Acompanhados por Nina Miranda, voz dos Smoke City, os portugueses mais assombrados do presente arrumaram o passado recente e prepararam o futuro que está para chegar com um concerto de requinte absoluto.

O mundo invisível dos Beautify Junkyards fez-se ouvir no CCB

Fotografia: Lois Gray
Publicado a: 15/02/2020

As delicadas e complexas tapeçarias sonoras urdidas pelos Beautify Junkyards precisam de espaços especiais que permitam a sua melhor fruição. Espaços que sejam confortáveis para o corpo e para os ouvidos. Escutá-los no pequeno auditório do CCB era, por isso mesmo, proposta irrecusável, sobretudo quando se propunham a aí encerrar um ciclo, na companhia de uma convidada especial, Nina Miranda, a voz de “Underwater Love” dos Smoke City.

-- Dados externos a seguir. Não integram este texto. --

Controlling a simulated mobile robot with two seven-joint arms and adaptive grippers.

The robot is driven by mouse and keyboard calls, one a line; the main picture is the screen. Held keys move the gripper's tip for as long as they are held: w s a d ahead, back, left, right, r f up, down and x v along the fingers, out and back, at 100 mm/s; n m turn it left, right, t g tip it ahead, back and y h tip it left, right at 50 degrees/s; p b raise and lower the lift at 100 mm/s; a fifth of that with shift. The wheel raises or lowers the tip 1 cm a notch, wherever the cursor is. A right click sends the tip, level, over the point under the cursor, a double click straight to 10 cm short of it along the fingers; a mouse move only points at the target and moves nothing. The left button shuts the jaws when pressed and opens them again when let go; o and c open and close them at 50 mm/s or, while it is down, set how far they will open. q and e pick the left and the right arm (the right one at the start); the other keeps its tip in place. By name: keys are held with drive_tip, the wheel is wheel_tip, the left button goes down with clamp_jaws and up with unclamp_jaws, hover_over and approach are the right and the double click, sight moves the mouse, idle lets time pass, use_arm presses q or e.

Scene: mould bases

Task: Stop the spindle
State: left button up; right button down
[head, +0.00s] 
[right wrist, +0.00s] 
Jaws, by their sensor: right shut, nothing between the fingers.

Já se sabe que 2020 deverá trazer novo registo à discografia dos Beautify Junkyards estando o sucessor de The Invisible World of…, que já data de 2018, a ser actualmente preparado para a Ghost Box. O concerto de ontem pretendia, por isso mesmo, arrumar uma fase, explorando-se aí o percurso feito desde a estreia em 2012 (“Fuga Nº 2”, tema originalmente incluído no single que marcou o arranque da discografia do grupo no selo da etiqueta britânica Fruits de Mer Records, fez parte do alinhamento) com paragem pontual em The Beast Shouted Love de 2015 (de que se ouviu “Pés na Areia na Terra do Sol” e “Valley of Wonders” )e um mergulho mais fundo no trabalho mais recente que cedeu ao concerto boa parte do seu reportório (“Sybil’s Dream”, “Aquarius”, “Ghost Dance”, “Shelter” e “Manhã Tropical” foram todas interpretadas).

Em palco, começaram por posicionar-se Helena Espvall (guitarra eléctrica e violoncelo), Sergue Ra (baixo), António Watts (bateria), João Pedro Moreira (guitarras acústicas de 6 e 12 cordas) e ainda os vocalistas João Branco Kyron e Rita Vian (ambos a assumirem também os sintetizadores). O que em disco é talvez uma dimensão mais subtil, o lado rítmico e sobretudo o mais percussivo do grupo, em palco ganha novo fulgor ou pelo menos beneficia de uma mais nítida exposição. O kit de António Watts é tudo menos convencional, com um timbalão, woodblock, bombo, címbalos e samples a serem explorados de forma inteligente num deliberado desvio dos típicos timbres rítmicos do rock para se partir em busca de outro tipo de cadências (com assomos tropicais evidentes), funcionando ali a bateria não como mera ferramenta de imposição de tempo, mas como mais uma fonte de coloração sónica nos exuberantes quadros que cada canção dos Beautify Junkyards pinta. E há de facto uma preocupação oposta à do legado “philspectoriano” da “parede de som” com o grupo a entrelaçar-se harmonicamente com algumas bases pré-gravadas expondo os detalhes dos seus arranjos como pequenas jóias que merecem, cada uma delas, apreciação individual.

Atrás de si, os Beautify Junkyards vão tendo imagens que funcionam como sugestões para um universo particular que se faz de uma visão extática da natureza oposta a uma ideia de sobrenatural, combinando, em colagens declaradamente psicadélicas, marcas de um tempo passado com efeitos visuais que afectam os nossos sentidos.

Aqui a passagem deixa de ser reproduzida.